For the material that follows, list every line containing the word "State".

##### Provided data #####

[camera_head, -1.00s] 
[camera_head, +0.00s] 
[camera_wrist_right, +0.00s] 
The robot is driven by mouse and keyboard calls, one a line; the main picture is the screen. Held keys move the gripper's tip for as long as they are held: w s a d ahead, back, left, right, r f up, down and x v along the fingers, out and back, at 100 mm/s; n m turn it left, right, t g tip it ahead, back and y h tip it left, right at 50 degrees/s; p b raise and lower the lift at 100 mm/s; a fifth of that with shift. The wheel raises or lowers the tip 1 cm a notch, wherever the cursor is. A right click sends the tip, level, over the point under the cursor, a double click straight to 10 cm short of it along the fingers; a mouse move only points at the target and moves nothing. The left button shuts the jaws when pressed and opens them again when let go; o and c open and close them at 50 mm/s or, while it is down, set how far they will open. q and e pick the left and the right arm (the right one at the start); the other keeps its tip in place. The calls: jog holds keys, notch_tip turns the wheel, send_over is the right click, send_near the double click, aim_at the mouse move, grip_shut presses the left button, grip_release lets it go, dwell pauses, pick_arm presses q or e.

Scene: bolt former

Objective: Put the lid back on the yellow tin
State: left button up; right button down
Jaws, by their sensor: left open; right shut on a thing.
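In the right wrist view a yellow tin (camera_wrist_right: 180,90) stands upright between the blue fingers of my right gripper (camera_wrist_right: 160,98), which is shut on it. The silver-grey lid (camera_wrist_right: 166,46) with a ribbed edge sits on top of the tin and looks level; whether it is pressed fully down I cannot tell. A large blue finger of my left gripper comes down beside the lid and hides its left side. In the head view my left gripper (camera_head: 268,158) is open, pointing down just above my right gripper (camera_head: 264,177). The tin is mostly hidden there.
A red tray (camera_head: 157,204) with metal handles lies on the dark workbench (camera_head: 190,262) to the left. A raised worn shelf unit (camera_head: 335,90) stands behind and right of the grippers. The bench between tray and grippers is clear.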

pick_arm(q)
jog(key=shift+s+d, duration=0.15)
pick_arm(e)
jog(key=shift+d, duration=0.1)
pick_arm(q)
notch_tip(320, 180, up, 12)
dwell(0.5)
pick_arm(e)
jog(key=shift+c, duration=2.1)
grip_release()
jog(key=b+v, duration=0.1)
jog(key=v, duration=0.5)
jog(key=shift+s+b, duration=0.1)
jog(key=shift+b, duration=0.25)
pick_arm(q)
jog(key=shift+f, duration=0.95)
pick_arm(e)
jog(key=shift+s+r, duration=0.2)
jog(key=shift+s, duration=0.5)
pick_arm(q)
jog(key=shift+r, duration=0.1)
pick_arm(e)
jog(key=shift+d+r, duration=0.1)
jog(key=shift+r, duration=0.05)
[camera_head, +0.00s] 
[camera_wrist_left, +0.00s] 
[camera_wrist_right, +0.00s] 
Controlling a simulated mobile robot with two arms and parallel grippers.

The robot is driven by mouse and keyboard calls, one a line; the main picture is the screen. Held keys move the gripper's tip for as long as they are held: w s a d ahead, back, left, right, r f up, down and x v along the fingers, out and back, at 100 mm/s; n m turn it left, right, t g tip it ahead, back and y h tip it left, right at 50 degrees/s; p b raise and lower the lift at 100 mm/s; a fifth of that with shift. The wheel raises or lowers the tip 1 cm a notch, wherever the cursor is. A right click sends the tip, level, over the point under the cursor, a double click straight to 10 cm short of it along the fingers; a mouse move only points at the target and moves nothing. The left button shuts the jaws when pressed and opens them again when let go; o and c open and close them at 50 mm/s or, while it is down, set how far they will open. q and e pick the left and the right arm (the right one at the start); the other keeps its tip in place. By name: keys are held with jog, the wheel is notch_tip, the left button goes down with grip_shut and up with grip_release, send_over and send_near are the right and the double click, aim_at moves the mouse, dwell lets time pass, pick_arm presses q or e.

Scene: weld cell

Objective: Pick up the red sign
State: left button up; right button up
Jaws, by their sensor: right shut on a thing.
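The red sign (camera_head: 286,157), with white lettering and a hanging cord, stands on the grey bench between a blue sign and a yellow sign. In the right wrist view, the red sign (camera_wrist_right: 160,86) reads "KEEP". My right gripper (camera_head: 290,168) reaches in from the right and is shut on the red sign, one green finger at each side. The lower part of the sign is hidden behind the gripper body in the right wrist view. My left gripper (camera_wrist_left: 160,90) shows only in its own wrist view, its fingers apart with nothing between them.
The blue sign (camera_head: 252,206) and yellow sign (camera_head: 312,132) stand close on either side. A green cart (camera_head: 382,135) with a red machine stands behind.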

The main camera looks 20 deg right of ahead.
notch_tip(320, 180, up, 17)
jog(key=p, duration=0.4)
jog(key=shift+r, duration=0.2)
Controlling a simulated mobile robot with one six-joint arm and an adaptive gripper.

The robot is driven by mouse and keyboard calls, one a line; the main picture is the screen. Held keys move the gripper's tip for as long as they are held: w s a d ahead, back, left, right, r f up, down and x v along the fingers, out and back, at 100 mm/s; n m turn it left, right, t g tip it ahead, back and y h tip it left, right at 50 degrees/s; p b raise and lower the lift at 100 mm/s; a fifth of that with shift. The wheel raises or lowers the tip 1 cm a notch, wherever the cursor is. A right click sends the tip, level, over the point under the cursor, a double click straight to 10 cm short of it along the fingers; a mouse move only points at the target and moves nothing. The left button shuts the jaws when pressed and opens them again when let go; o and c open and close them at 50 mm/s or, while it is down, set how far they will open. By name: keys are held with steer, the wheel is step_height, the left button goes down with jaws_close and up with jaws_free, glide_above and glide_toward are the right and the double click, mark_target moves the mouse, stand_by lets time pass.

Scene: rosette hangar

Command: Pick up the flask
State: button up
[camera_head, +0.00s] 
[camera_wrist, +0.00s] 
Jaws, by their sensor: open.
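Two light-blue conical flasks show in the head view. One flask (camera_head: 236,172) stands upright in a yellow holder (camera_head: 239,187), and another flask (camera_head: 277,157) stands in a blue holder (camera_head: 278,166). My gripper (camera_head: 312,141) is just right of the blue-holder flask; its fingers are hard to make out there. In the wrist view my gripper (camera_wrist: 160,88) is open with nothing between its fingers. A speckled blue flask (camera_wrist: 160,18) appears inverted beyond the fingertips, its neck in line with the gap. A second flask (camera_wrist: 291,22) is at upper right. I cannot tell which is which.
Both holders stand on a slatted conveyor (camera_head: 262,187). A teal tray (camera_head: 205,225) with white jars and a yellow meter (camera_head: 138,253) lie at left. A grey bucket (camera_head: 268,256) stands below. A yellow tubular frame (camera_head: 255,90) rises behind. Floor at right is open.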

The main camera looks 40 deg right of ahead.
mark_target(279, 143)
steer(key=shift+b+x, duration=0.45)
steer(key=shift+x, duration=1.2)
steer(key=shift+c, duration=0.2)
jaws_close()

#####

▸ **Result for this exercise**:
State: left button up; right button down
State: left button up; right button up
State: button up

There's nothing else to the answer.